QUO VADIS ORMAS DI INDONESIA: WKPUB dan PWGI Berkiprah, Negara Tidak Mampu Hadir Mendampingi?
Pendahuluan
Di tengah dinamika sosial, politik, dan keagamaan Indonesia yang terus bergerak, peran organisasi masyarakat (ormas) menjadi penyangga penting kehidupan berbangsa. Mereka hadir di wilayah yang kerap tak tersentuh oleh negara—menyapa rakyat kecil, mendidik, mengobati, membangun jembatan kerukunan, dan menjaga bara moral bangsa agar tak padam.
Namun, pertanyaan yang kian mengemuka adalah: di mana negara ketika ormas-ormas seperti WKPUB dan PWGI bekerja tanpa pamrih? Mengapa lembaga-lembaga yang sudah puluhan tahun mengabdi, justru berjalan sendiri tanpa sokongan nyata dari pemerintah?
WKPUB dan PWGI: Dua Kiprah, Satu Nafas Pelayanan
Wadah Komunikasi dan Pelayanan Umat Bersama (WKPUB) berdiri sejak tahun 1999 sebagai ormas sosial-keagamaan yang berkomitmen pada kerukunan, pelayanan lintas iman, dan pemberdayaan masyarakat. Selama hampir tiga dekade, WKPUB hadir di lapangan: menggalang aksi kemanusiaan lintas agama, memperkuat spiritualitas sosial, dan menjadi jembatan moderasi beragama.
Sementara itu, Perkumpulan Wartawan Gereja Indonesia (PWGI) mengemban misi berbeda namun seirama: menjadi pilar keempat demokrasi, “jurnalis Pancasila” yang menyuarakan nilai moral, kebenaran, dan keadilan sosial. PWGI bukan sekadar lembaga profesi, tetapi juga hati nurani publik—menyuarakan berita dengan integritas iman dan tanggung jawab sosial.
Dua ormas ini mewakili dua arus besar yang kini langka di ruang publik: pengabdian spiritual dan profesionalisme moral.
Ormas: Penjaga Nilai, Penopang Peradaban
Dalam teori sosial modern, ormas berperan sebagai intermediary institution—penengah antara rakyat dan negara.
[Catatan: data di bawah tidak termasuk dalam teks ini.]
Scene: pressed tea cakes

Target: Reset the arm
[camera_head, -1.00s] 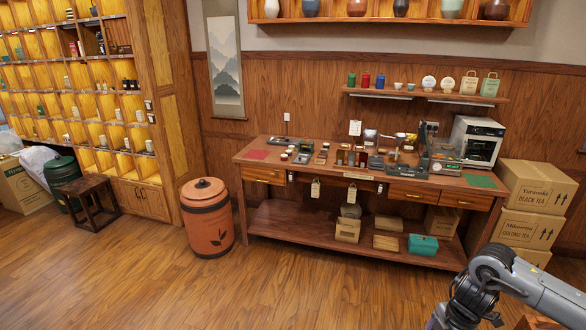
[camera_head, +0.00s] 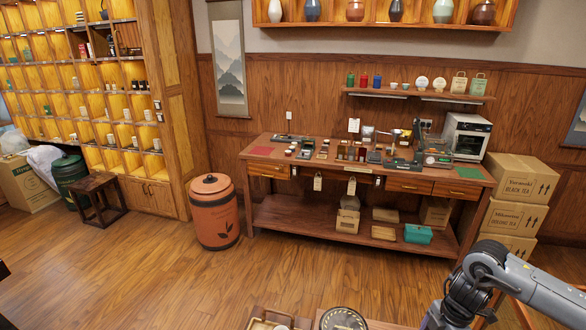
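My right arm (camera_head: 490,275) comes in from the lower right, bends at an elbow and runs down out of the bottom edge. Its gripper is below the picture, so its fingers and anything in them are hidden. My left gripper is not in view.
At the bottom edge a wooden tray (camera_head: 254,323) and a round dark-rimmed thing (camera_head: 343,319) show in part. Beyond the open floor (camera_head: 150,285) stand a long wooden workbench (camera_head: 225,160), a terracotta bin (camera_head: 213,213), a dark stool (camera_head: 94,188) and stacked cartons (camera_head: 520,190).

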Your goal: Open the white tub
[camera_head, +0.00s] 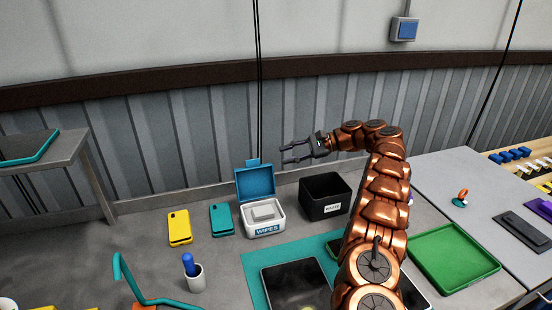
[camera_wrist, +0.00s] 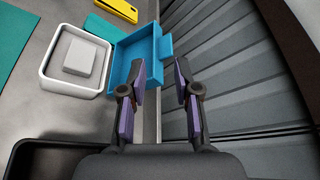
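The white tub (camera_head: 263,228) labelled WIPES stands on the grey table, left of the black bin. Its blue lid (camera_head: 256,183) is raised and leans back at the tub's rear edge. Inside the tub is a pale block of wipes (camera_head: 264,211). In the wrist view the tub (camera_wrist: 48,82) is at the left, with the open lid (camera_wrist: 140,58) beside it. My gripper (camera_head: 284,154) is above and to the right of the lid. Its fingers (camera_wrist: 158,92) are apart with nothing between them. In the wrist view the left finger overlaps the lid's edge; I cannot tell whether they touch.
A black bin (camera_head: 325,207) stands right of the tub. Yellow (camera_head: 179,227) and teal (camera_head: 221,219) phones lie to its left. A white cup (camera_head: 196,278) stands in front, and a green tray (camera_head: 455,258) lies right. The ribbed wall is close behind.

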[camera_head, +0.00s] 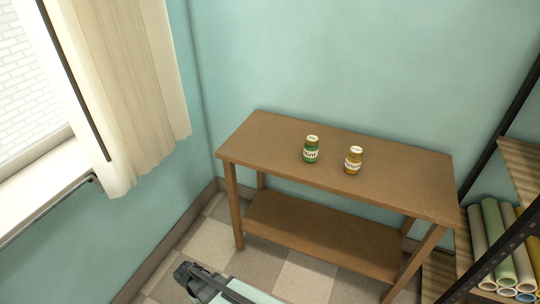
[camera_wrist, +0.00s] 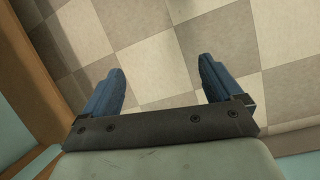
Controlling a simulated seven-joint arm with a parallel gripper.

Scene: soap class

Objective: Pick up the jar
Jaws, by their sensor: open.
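A green jar (camera_head: 311,149) with a pale lid and a white label stands upright on the brown table. A yellow-amber jar (camera_head: 353,160) with a pale lid and a label stands upright to its right, a short gap apart. My gripper (camera_wrist: 161,82) is open and empty in the wrist view, its two blue fingers spread above the checkered floor. In the head view part of my arm (camera_head: 225,289) shows at the bottom, in front of the table and well apart from both jars. Neither jar shows in the wrist view.
The wooden table (camera_head: 262,138) has a lower shelf (camera_head: 300,232) that looks empty. Its top is clear around the jars. A rack with several rolled tubes (camera_head: 496,250) stands at the right. A curtain (camera_head: 135,90) and window are at the left.

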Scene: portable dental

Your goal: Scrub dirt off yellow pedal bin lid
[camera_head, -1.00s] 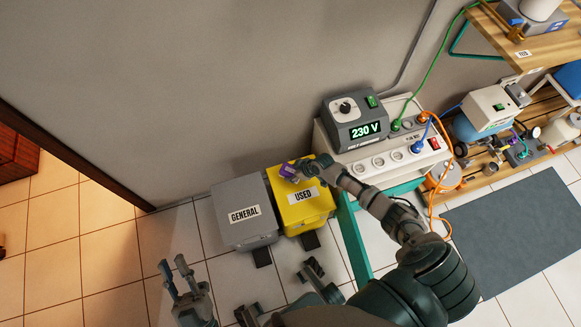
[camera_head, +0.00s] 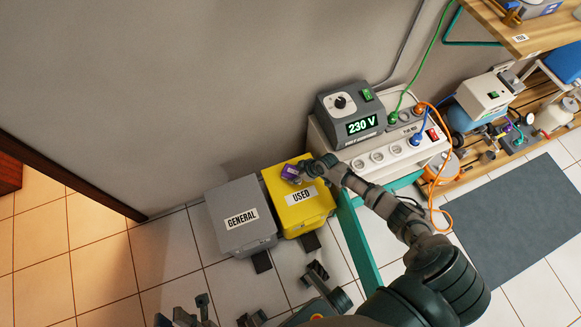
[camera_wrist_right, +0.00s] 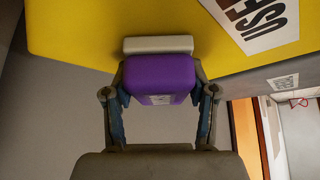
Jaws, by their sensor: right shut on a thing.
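The yellow pedal bin (camera_head: 295,206), labelled USED, stands against the wall with its lid (camera_head: 284,186) down. My right gripper (camera_head: 306,168) is over the back part of the lid, shut on a purple scrubber (camera_head: 290,174). In the right wrist view, the purple scrubber (camera_wrist_right: 160,78) sits between the fingers, and its pale pad (camera_wrist_right: 158,44) lies against or just over the yellow lid (camera_wrist_right: 90,25). I cannot tell dirt on the lid. My left gripper (camera_head: 182,310) is low at the bottom edge, away from the bin, and partly cut off.
A grey GENERAL bin (camera_head: 232,217) stands directly left of the yellow bin. Right of it is a teal-legged stand (camera_head: 358,235) with a power strip (camera_head: 385,155) and a 230 V unit (camera_head: 350,115). An orange cable (camera_head: 436,190) hangs there. Tiled floor lies in front.

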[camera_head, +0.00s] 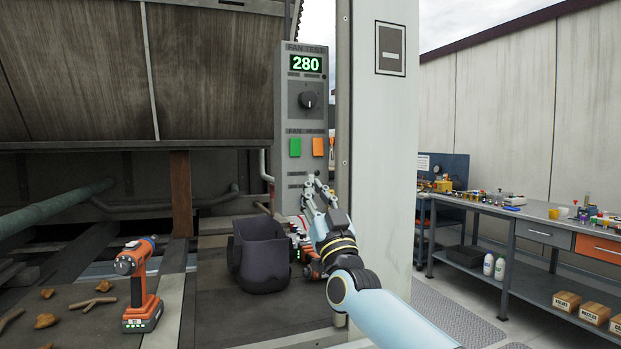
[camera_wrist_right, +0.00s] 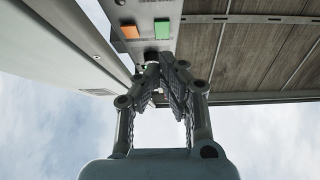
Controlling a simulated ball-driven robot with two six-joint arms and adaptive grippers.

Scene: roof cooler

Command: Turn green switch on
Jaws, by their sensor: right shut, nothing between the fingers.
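The green switch (camera_head: 295,147) is on the grey fan test panel (camera_head: 291,104), left of an orange switch (camera_head: 318,147). A display above reads 280, with a black knob (camera_head: 307,100) under it. My right gripper (camera_head: 312,184) is shut and empty, just below the two switches and apart from them. In the right wrist view the green switch (camera_wrist_right: 162,29) and orange switch (camera_wrist_right: 130,32) show beyond the shut fingertips (camera_wrist_right: 152,68). My left gripper is not in view.
A dark bag (camera_head: 259,262) and an orange drill (camera_head: 140,285) stand on the ledge below the panel. A white pillar (camera_head: 384,170) rises right of the panel. A workbench (camera_head: 520,222) with tools and boxes is at the right.

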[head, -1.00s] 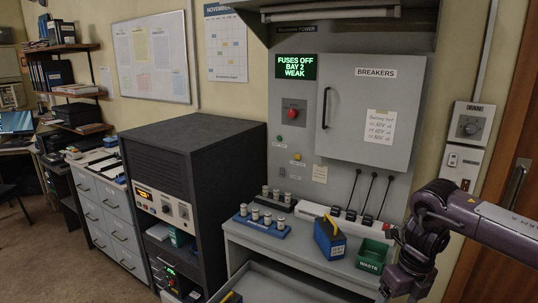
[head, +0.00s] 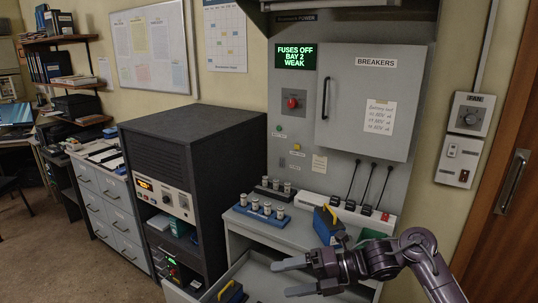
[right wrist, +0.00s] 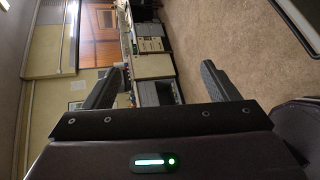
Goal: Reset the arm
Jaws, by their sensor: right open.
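My right gripper (head: 296,278) is open and empty, its two grey fingers pointing left in front of the console's shelf and open drawer. In the right wrist view its fingers (right wrist: 160,88) stand wide apart with nothing between them. The green display (head: 295,57) reads "FUSES OFF BAY 2 WEAK". A red button (head: 293,102) sits below it. The breakers cabinet (head: 366,98) is shut, with a handwritten note (head: 380,116) on it. My left gripper is not in view.
A blue and yellow block (head: 327,225) stands on the shelf behind my right gripper; a green tray (head: 370,235) is partly hidden by my arm. Racks of cylindrical fuses (head: 262,214) stand to the left. Another yellow-handled block (head: 231,293) lies in the open drawer (head: 262,277). A dark cabinet (head: 195,170) stands left.

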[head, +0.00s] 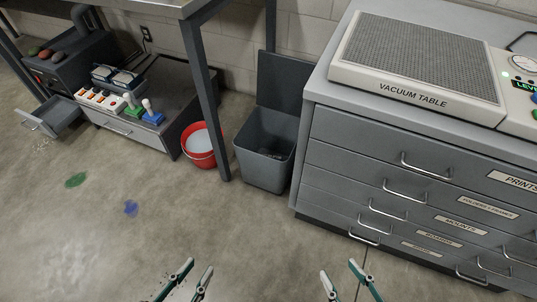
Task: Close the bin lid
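The grey bin (264,161) stands on the floor by the wall, between a table leg and the drawer cabinet. Its dark lid (283,80) is open, standing upright at the back of the bin. The inside is dark, with something indistinct at the bottom. My left gripper (198,270) is at the bottom edge of the head view, its fingers apart and nothing between them. My right gripper (338,268) is at the bottom right of centre, also with fingers apart and empty. Both are well short of the bin, over the floor.
A grey drawer cabinet (345,150) with a vacuum table (417,70) on top stands close to the bin's right. A red bucket (199,160) and the table leg (206,100) are on its left. An open drawer (50,117) juts out far left. The floor in front is clear.

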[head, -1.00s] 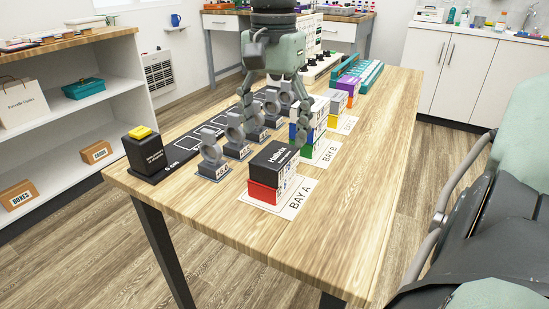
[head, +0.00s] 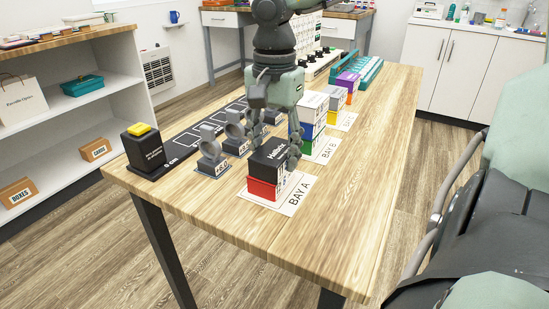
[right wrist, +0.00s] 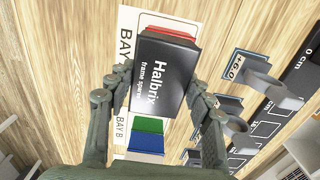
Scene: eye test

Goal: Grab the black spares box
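The black spares box (head: 267,163) lies on a red box (head: 262,190) at BAY A, near the table's front end. In the right wrist view the black box (right wrist: 163,88) reads "Halbrix" and "frame spar…", and the red box (right wrist: 168,33) shows past its edge. My right gripper (head: 274,146) is down at the black box from above. In the right wrist view its fingers (right wrist: 158,82) are spread, one on each side of the box. The left finger seems just clear; whether the right one touches is unclear. My left gripper is in neither view.
Blue and green boxes (head: 308,130) stand close behind at BAY B. Lens stands (head: 211,150) and a black block with a yellow button (head: 145,148) are to the left. The tabletop (head: 345,190) to the right of the bay cards is clear.

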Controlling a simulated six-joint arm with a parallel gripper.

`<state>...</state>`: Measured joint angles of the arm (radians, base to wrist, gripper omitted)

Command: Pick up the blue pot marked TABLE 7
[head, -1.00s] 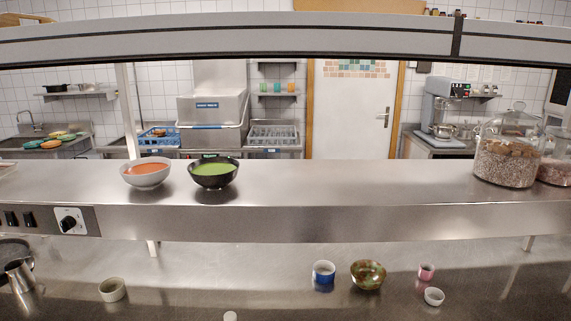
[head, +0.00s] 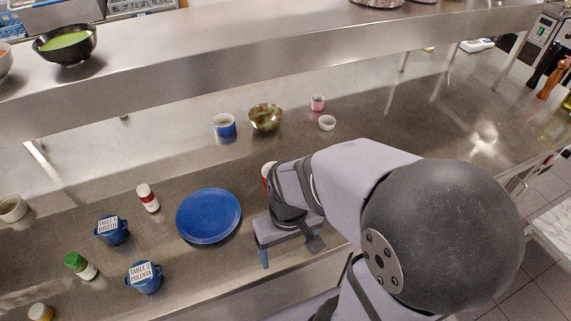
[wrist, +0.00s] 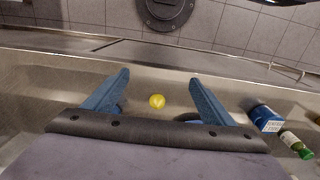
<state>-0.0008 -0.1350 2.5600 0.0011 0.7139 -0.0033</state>
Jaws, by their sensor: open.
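Two blue pots with white labels stand on the steel counter left of the blue plate in the head view. The nearer blue pot (head: 146,283) reads TABLE with a digit like 2 or 7, and POLENTA. My gripper (head: 287,252) is open and empty, right of the plate and apart from both pots. In the wrist view its blue fingers (wrist: 160,78) are spread. One labelled blue pot (wrist: 266,119) shows to their right there; I cannot tell which.
A blue plate (head: 208,216) lies between my gripper and the pots. A red-capped bottle (head: 148,198), a green-capped bottle (head: 80,265) and a yellow-topped jar (head: 40,312) stand around the pots. A steel shelf (head: 250,40) runs above the back of the counter.

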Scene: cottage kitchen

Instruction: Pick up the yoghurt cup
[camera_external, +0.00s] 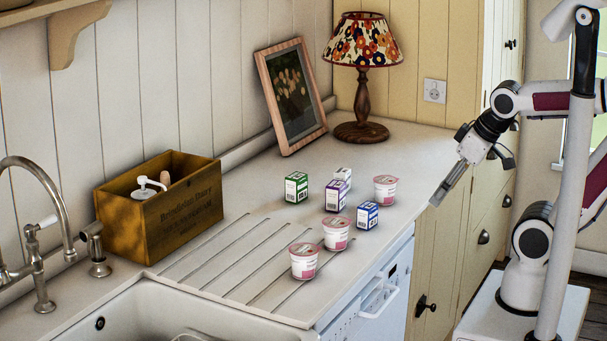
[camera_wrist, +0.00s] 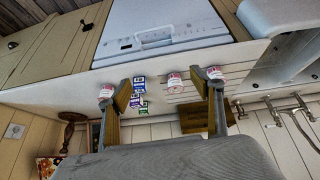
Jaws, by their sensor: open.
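Three pink-and-white yoghurt cups stand upright on the worktop in the external view: one at the front (camera_external: 304,262), one in the middle (camera_external: 336,233) and one at the back right (camera_external: 385,189). In the wrist view, cups show near the left finger (camera_wrist: 106,91), between the fingers (camera_wrist: 174,80) and near the right finger (camera_wrist: 214,73). My gripper (camera_external: 443,188) is in the air to the right of the cups, beyond the worktop edge, apart from them all. Its two fingers (camera_wrist: 165,98) are spread wide and hold nothing.
Small cartons stand among the cups: green (camera_external: 296,187), purple (camera_external: 336,195), blue (camera_external: 367,215) and another purple-white one (camera_external: 343,175). A lamp (camera_external: 365,90), a picture frame (camera_external: 291,97) and a wooden crate (camera_external: 160,208) stand behind. The sink (camera_external: 150,310) is front left.

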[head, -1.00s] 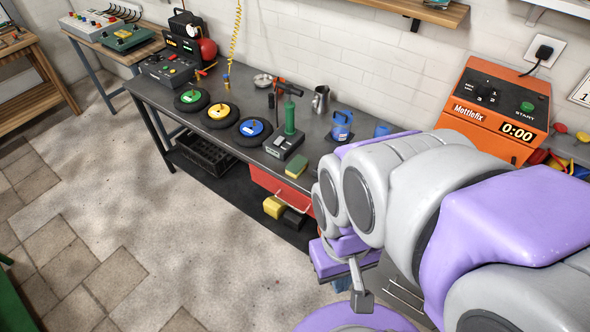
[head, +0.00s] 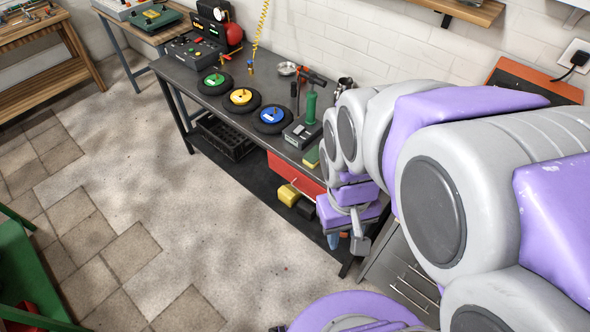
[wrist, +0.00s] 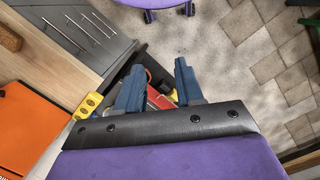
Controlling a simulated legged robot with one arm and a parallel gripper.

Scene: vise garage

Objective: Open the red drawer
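The red drawer (head: 290,172) is under the dark workbench (head: 262,88), with its right part hidden behind my arm in the head view. A thin pale handle shows along its front, and the drawer looks shut. My gripper (head: 350,235) hangs pointing down to the right of the drawer, apart from it as far as I can tell. In the wrist view my gripper (wrist: 158,85) has its two blue fingers spread with nothing held between them. A small red patch of the drawer (wrist: 158,98) shows between and beyond the fingers.
A grey cabinet (head: 402,276) with bar handles stands at right. The floor (head: 190,215) before the bench is clear. A green frame (head: 25,270) stands at lower left.

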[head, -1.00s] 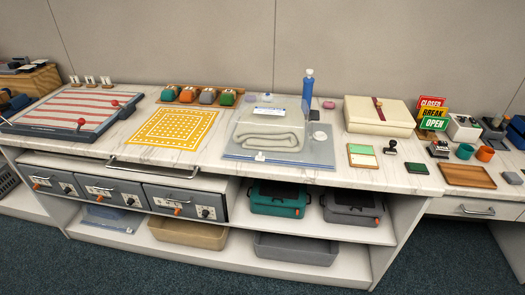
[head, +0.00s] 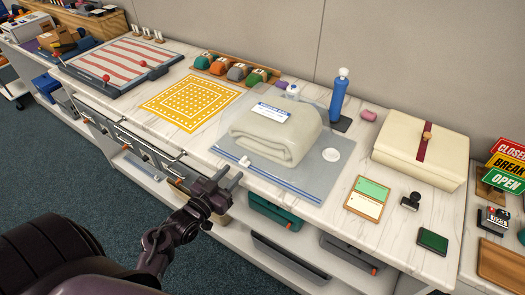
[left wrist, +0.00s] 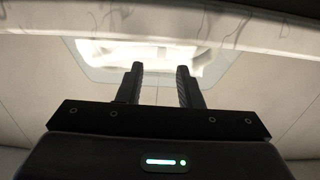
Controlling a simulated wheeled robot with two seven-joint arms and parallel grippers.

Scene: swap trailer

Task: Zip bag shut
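The clear zip bag (head: 298,186) lies flat on the counter with a folded cream towel (head: 286,141) in it or on it. A blue zip line runs along its front edge, with a small white slider (head: 245,161) near the left end. A white label (head: 271,113) lies on top and a white disc (head: 331,155) sits at the right. My left gripper (head: 228,179) is in front of the counter edge, just short of the bag's front edge, apart from the slider. Its two fingers (left wrist: 160,85) stand apart and empty in the left wrist view. My right gripper is out of view.
A blue bottle (head: 338,98) stands behind the bag. A cream box (head: 422,150) with a red strap, a green and white card (head: 367,197) and a stamp (head: 411,201) are to the right. A yellow mat (head: 190,104) lies left. Drawers and bins are below the counter edge.

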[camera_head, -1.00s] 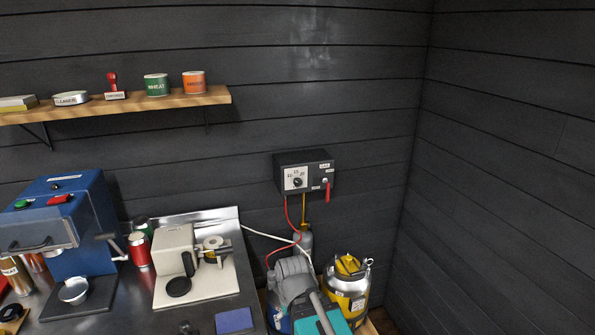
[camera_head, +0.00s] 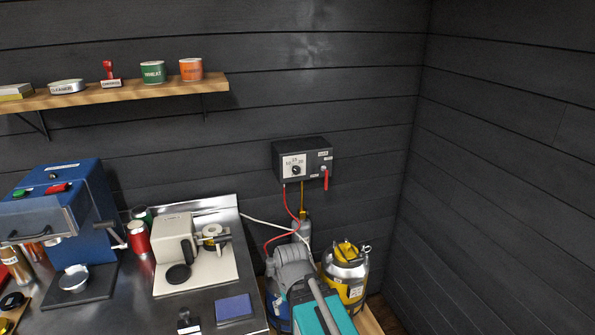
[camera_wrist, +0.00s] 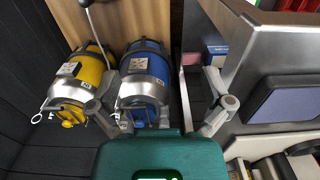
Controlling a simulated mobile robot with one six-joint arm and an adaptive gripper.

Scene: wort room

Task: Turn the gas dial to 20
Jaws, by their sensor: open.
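The gas box (camera_head: 303,160) is a dark box on the back wall, right of the bench. The gas dial (camera_head: 296,170) is a small dark knob on a white scale plate at its left side; its exact pointer reading is too small to tell. A red lever (camera_head: 326,181) hangs at the box's right side. My grey and teal arm is low in the head view, below the box and apart from it. My gripper (camera_wrist: 162,82) is open and empty in the wrist view, pointed down above the kegs. The dial is not in the wrist view.
A yellow keg (camera_head: 345,274) and a blue keg (camera_wrist: 142,82) stand below the box. A red hose (camera_head: 284,236) and a grey cylinder (camera_head: 302,229) hang or stand under it. The bench (camera_head: 215,292) holds a cream machine (camera_head: 174,238) and a blue mill (camera_head: 75,215). The wall around the box is clear.

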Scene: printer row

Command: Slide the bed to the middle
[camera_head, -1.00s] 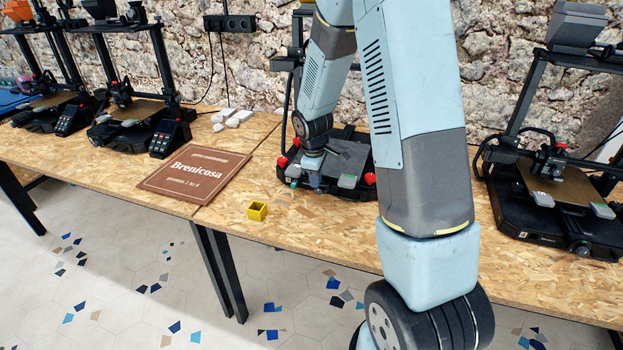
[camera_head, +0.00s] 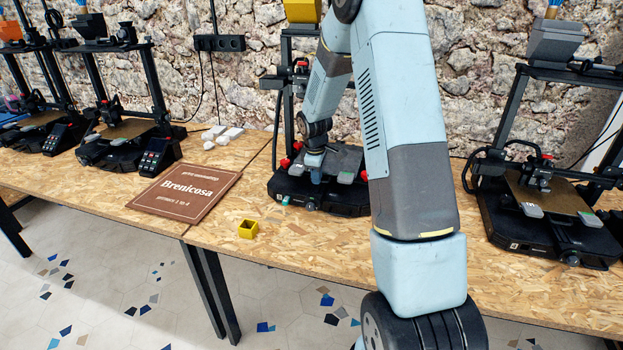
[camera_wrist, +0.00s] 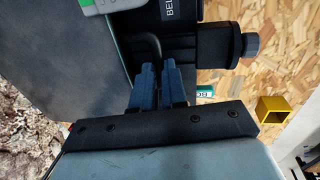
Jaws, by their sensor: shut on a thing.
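The bed (camera_head: 343,157) is a dark grey plate on the middle printer (camera_head: 316,199), with light clips and red knobs at its edges. In the head view it stands back from the printer's front edge. My gripper (camera_head: 316,176) is low at the bed's front left side. In the wrist view the bed (camera_wrist: 60,60) fills the left, with a green and grey clip at the top. The dark blue fingers of my gripper (camera_wrist: 154,88) are closed at the bed's edge. My arm covers the bed's right side in the head view.
A yellow open box (camera_head: 248,229) sits on the chipboard bench (camera_head: 262,258) in front of the printer. A brown sign (camera_head: 185,192) lies to the left. Other printers stand at the left and at the right (camera_head: 560,235). A stone wall is behind.

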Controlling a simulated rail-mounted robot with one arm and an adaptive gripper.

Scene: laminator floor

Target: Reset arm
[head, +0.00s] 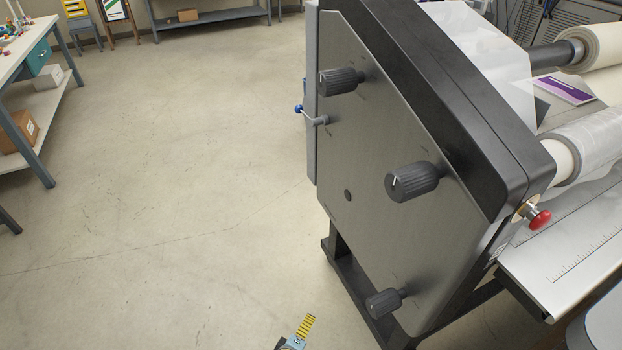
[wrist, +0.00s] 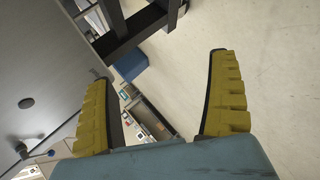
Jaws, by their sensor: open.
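My gripper (wrist: 162,100) shows in the wrist view with its two yellow ribbed fingers spread wide apart. It is open, and nothing is between the fingertips. In the head view only a small part of my gripper (head: 308,328) shows at the bottom edge, low and to the left of the laminator (head: 375,150). The laminator has a grey side panel with several black knobs, a blue-tipped lever at its left edge and a red button at its right. In the wrist view the grey side panel (wrist: 50,60) fills the left side, apart from the fingers.
A workbench (head: 40,50) with a box below stands at the left. A low shelf (head: 210,15) stands at the back. Rolls of film (head: 590,150) and a ruled table (head: 560,270) are at the right. The floor (head: 170,170) left of the laminator is clear.
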Ketika birokrasi gagal menjangkau akar rumput, ormas-lah yang tetap bertahan di lapangan.
Di Indonesia, peran ormas keagamaan terbukti penting:
- Menyediakan pendidikan dan pencerahan moral bagi masyarakat.
- Menjadi pusat pemberdayaan ekonomi dan sosial.
- Menumbuhkan moralitas publik dan karakter kebangsaan.
- Menjaga kerukunan dan persatuan antarumat beragama.
- Berkontribusi langsung dalam pembangunan nasional.
Namun, ironi muncul ketika kerja-kerja besar itu tidak mendapatkan dukungan struktural. Banyak ormas—termasuk WKPUB—yang berjalan dengan dana mandiri, swadaya umat, dan semangat pelayanan. Negara seolah hadir hanya ketika ada sorotan media, bukan dalam pendampingan nyata.
Negara dan Tanggung Jawab yang Terabaikan
Undang-Undang Nomor 17 Tahun 2013 tentang Organisasi Kemasyarakatan dengan jelas mengamanatkan bahwa pemerintah berkewajiban memberdayakan dan melindungi ormas sebagai bagian dari sistem sosial-demokrasi.
Dalam kerangka itu, peran pemerintah seharusnya mencakup tiga fungsi utama:
1. Sebagai Regulator
Pemerintah wajib menyusun kebijakan dan peraturan yang mendorong partisipasi ormas, memberi kejelasan arah pengembangan sumber daya, dan menjamin kebebasan berorganisasi sesuai nilai Pancasila dan UUD 1945.
2. Sebagai Fasilitator
Negara semestinya menyediakan dukungan teknis dan finansial bagi ormas yang telah terbukti aktif dalam pelayanan sosial—bukan hanya kepada organisasi besar yang “dekat” dengan kekuasaan. Pendampingan, pelatihan, dan akses hibah adalah hak, bukan kemurahan hati.
3. Sebagai Dinamisator
Pemerintah idealnya menjadi penggerak—memberi motivasi, membuka ruang partisipasi, dan memberikan penghargaan atas kontribusi ormas. Namun pada praktiknya, kemitraan sering tersandera oleh politik kedekatan, koncoisme, dan nepotisme kelembagaan.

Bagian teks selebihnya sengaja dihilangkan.